St Patrick’s Island just re-opened to the public July 31 but it’s so well designed that it has quickly been populated by people settling in and making good use of all the amenities. We’ll soon forget that the Island wasn’t always this way. Go for a stroll or a bike ride, pack a picnic, take part in one of the many events already filling the St. Patrick’s calendar – there’s something for everyone in Calgary’s newest park.
The George C. King Bridge, with its graceful arcs that evoke a skipping stone, connects the westernmost end of St. Patrick’s Island to the East Village on one side and Bridgeland on the other. The Tip, the western point of the island, is behind you as you take the ramp down onto the island. This area has plenty of benches where you can sit away from the crowds and take in views of the downtown.
One of the most visible landmarks on the island is “Bloom”, one of Calgary’s newest pieces of public art by Montreal artist Michel de Broin. The piece is 23 metres-high, with working lights on many of its branches that illuminate its surroundings at night. Art lovers should check the St. Patrick’s Island event calendar for upcoming activities such as sketching classes, writing activities and musical guests.
The ramp descending from the George C. King Bridge will lead you straight to Trout Beach. Water from the Bow River fills this newly restored channel, called the Seasonal Breach, to provide a lovely spot for kids (and grownups) to wade and splash around.
Take one of several paths from Trout Beach heading east, and you’ll find plenty of quieter spots to sit on a bench in the shade, or spread out a blanket in a sunny patch along the Seasonal Breach. This channel was filled in at one point in the island’s history, and its restoration is part of the CMLC’s plan to diversify natural areas and habitats on the island.
Near the centre of the island is a multipurpose landmark called The Rise. This 9-metre hill, which will be perfect for sledding in the winter, was built out of earth repurposed from the construction of the seasonal breach. There’s lots of space at the base to have a picnic, read, or sit and relax while you watch kids roll down the hill. Every Thursday at sunset from August 13th to September 10th, The Rise is where the Summer Blockbusters Outdoor Movie series takes place (see the events calendar for more info).
The reverse side of The Rise features a wide staircase, which is sure to be jam-packed come sledding season.
Climb to the top of the rise for beautiful views of the city around you, or to enjoy the firepit. Think hot dogs and marshmallows in the summer, thawing frozen fingers and toes while drinking cocoa in the winter.
If you can convince the kids (and grownups) in your party to get out of the wading area at Trout Beach, your next destination will likely be The Playmound on the northern side of the island. A great area to let the littles run wild, with the usual slides, swings, and climbing structures, many built of wood in keeping with the aesthetic of the island.

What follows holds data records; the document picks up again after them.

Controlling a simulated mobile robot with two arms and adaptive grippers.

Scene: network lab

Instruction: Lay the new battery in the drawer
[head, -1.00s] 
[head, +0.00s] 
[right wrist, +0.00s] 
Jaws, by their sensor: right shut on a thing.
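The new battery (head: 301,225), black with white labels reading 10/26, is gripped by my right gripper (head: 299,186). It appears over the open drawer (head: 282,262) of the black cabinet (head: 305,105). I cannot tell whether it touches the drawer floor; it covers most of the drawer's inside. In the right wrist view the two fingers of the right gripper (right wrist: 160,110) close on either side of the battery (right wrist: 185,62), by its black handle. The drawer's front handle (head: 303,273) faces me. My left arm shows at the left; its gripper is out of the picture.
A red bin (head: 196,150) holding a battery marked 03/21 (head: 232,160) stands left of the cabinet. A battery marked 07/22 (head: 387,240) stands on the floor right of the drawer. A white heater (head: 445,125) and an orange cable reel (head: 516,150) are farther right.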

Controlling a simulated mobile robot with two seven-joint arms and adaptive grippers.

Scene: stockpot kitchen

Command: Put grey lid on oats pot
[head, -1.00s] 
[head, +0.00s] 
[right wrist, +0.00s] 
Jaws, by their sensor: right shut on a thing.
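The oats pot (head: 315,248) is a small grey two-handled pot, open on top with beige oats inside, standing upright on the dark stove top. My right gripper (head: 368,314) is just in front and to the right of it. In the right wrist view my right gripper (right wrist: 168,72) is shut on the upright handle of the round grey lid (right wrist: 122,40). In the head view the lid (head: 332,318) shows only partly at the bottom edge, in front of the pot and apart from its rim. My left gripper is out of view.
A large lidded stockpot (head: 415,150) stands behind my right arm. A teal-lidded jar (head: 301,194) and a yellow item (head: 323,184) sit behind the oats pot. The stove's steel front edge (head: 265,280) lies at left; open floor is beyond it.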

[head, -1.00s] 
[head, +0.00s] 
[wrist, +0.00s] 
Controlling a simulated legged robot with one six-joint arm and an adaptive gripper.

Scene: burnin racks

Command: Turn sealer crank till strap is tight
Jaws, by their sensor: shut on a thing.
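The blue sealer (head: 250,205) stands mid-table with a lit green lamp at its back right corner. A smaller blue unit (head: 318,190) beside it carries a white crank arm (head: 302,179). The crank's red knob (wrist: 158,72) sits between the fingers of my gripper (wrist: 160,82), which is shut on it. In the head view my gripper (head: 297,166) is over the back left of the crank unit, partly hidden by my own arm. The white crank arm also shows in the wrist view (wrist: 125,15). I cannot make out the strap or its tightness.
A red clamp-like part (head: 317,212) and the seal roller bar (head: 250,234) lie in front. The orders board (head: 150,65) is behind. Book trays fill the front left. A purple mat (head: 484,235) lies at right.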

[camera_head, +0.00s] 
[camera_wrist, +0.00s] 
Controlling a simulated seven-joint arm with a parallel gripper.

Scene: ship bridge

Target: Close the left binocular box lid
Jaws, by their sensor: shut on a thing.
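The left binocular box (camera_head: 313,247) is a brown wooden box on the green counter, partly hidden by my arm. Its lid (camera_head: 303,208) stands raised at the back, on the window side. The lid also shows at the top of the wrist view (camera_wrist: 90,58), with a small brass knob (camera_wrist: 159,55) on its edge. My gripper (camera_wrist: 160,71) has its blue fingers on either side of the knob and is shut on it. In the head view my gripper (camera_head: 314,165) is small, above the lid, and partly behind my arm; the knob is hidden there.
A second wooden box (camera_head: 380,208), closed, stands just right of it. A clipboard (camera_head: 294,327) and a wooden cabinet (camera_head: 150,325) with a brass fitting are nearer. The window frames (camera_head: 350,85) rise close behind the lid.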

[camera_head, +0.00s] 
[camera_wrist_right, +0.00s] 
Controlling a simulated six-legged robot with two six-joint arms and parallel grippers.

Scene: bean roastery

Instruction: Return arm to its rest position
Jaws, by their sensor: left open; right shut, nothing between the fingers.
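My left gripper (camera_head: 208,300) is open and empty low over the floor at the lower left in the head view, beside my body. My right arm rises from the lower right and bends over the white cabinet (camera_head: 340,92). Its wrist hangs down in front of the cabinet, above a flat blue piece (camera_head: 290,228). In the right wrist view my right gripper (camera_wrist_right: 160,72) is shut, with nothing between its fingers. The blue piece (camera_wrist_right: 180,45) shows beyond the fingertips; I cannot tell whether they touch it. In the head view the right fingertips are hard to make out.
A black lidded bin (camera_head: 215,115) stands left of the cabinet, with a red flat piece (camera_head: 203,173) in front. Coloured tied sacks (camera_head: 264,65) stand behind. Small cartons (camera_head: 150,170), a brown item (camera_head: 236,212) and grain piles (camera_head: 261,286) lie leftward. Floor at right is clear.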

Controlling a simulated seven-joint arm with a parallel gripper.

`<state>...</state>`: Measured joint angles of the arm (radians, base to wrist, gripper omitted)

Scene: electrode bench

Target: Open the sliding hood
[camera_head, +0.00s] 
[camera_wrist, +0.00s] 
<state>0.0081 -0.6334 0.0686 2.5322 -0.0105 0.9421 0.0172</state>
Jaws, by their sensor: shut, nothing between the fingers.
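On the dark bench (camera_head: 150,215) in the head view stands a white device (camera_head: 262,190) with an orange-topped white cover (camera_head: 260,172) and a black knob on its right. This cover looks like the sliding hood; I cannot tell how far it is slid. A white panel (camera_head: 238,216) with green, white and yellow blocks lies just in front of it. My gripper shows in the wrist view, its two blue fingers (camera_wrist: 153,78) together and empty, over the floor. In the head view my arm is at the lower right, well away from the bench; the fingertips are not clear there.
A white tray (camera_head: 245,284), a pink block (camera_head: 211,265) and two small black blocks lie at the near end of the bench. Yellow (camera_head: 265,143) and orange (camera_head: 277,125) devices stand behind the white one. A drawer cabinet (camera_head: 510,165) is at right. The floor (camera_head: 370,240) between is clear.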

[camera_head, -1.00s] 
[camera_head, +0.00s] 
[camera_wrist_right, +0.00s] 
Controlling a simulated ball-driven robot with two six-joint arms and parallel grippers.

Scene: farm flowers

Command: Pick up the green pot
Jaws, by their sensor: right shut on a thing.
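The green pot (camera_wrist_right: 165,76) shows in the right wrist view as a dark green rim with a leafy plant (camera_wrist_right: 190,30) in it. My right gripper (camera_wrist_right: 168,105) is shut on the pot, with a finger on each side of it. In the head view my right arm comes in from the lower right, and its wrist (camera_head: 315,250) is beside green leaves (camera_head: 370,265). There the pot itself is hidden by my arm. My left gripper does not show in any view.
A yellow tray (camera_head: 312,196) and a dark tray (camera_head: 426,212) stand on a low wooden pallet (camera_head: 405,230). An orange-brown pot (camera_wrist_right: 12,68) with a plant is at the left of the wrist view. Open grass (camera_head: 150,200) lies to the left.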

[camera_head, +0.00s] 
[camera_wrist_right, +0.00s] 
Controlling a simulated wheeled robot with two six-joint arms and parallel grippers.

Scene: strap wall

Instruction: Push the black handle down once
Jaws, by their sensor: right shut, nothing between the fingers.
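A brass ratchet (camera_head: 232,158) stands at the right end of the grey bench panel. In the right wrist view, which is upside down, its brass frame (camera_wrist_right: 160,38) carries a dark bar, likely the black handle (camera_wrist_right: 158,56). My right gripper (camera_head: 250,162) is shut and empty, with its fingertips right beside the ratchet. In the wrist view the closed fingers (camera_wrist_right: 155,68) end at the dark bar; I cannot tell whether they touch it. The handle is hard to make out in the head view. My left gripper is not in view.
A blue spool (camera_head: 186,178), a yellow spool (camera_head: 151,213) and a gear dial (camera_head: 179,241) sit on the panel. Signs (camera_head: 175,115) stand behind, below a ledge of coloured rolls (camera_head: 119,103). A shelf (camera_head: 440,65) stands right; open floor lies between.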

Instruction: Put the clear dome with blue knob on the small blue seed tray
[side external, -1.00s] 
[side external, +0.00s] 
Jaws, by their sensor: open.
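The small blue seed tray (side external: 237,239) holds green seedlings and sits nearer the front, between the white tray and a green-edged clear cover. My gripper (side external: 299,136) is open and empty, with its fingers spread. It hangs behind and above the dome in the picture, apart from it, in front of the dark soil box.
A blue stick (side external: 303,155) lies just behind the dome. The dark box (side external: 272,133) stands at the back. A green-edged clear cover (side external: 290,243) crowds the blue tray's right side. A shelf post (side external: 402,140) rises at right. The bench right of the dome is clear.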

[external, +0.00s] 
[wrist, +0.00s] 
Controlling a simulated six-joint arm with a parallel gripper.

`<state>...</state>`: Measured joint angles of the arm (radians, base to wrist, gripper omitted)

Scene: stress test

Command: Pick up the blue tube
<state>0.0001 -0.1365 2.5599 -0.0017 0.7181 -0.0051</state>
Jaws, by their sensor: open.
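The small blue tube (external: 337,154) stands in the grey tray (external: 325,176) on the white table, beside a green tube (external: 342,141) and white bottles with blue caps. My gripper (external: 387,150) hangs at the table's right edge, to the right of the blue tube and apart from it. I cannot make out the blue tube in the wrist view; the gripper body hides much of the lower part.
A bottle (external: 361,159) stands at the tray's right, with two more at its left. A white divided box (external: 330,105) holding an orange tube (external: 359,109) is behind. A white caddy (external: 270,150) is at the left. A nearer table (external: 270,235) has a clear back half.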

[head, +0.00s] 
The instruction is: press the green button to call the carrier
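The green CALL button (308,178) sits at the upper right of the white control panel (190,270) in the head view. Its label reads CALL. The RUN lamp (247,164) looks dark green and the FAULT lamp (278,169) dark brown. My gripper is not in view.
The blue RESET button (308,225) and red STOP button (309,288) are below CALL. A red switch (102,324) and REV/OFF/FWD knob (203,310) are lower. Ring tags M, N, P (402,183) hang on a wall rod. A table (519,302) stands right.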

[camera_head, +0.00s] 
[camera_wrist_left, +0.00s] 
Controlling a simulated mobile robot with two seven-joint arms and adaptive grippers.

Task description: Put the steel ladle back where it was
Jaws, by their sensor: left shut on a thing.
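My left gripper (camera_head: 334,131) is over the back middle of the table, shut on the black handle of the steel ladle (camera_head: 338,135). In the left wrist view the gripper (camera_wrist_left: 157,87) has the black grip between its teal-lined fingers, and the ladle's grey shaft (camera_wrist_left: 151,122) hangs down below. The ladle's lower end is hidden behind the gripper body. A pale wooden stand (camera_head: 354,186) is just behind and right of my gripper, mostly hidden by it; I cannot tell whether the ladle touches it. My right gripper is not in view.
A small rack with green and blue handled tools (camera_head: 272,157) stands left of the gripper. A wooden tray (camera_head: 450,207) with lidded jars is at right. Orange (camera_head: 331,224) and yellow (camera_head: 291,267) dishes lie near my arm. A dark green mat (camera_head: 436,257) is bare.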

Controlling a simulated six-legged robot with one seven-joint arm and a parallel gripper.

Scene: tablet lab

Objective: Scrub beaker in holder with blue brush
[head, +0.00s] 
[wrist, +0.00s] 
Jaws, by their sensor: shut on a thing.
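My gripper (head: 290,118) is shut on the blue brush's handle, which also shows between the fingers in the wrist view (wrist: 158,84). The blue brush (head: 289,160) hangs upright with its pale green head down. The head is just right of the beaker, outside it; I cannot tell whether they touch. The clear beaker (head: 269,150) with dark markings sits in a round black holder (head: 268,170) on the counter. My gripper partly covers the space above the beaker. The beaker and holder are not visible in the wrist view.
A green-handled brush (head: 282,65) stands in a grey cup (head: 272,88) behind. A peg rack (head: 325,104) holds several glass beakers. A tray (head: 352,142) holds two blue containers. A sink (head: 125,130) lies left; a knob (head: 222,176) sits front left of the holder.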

A bit farther east is Picnic Grove. With big long farm-style tables and benches, this would be a wonderful place to host your next get-together with a big group of friends or family. There are even outdoor grills at many of the sites, so you needn’t be restricted to cold sandwiches for your al fresco dining experience. Plan your outing for a Sunday, and keep an eye out for the East Village street crew who will loan you outdoor games such as bocce on a first-come, first-served basis. Time to get your most stylish picnic on!
Pearce’s Walk is a long elevated walkway that takes you through Gallery Forest (if Calgary had something resembling an old-growth forest, this would be it), over a lowland channel and restored seasonal wetland.
The southern end of Pearce’s walk winds up overlooking The Cove. Wander out onto the sandbar, build a sandcastle, or fish. If you’re passing by the island on a raft, The Cove is a nice calm spot to pull in for a break.
The overall design of the island was meant to feel organic, and also to provide for a wide range of people partaking in a wide range of activities. Even the benches in the park reflect this, some with undulating seating surfaces, others with gently sloping backs for lounging comfortably. The flood of 2013 hit just a few weeks after construction was begun on the island, but landscape architects took it in stride, using this as an opportunity to reassess and reaffirm their plan. When construction continued, it was with the knowledge that many features planned for the island could survive being underwater for some period of time, and that St. Patrick’s would withstand another one-in-100-year flood. The base of the Bloom sculpture, for example, has two-metre-deep cement anchors.
The eastern end of the island is home to Confluence Plaza. A small amphitheatre is surrounded by elegant shade-giving structures – musical and theatre performances, fitness classes, art classes, Parent and Tot Storytime with the Calgary Public Library, First Friday Board Game Nights, and lots more will take place in this versatile space.
Nearby is the Sundeck, with ample seating for sunbathers to lounge. There’s easy access to the plaza from an expanded parking lot (aka the Calgary Zoo’s west lot). There’s also a public washroom located here (in a building clad in wood reclaimed from the old St. Patrick’s bridge), and a water fountain that serves three height brackets: Small, tall, and dog.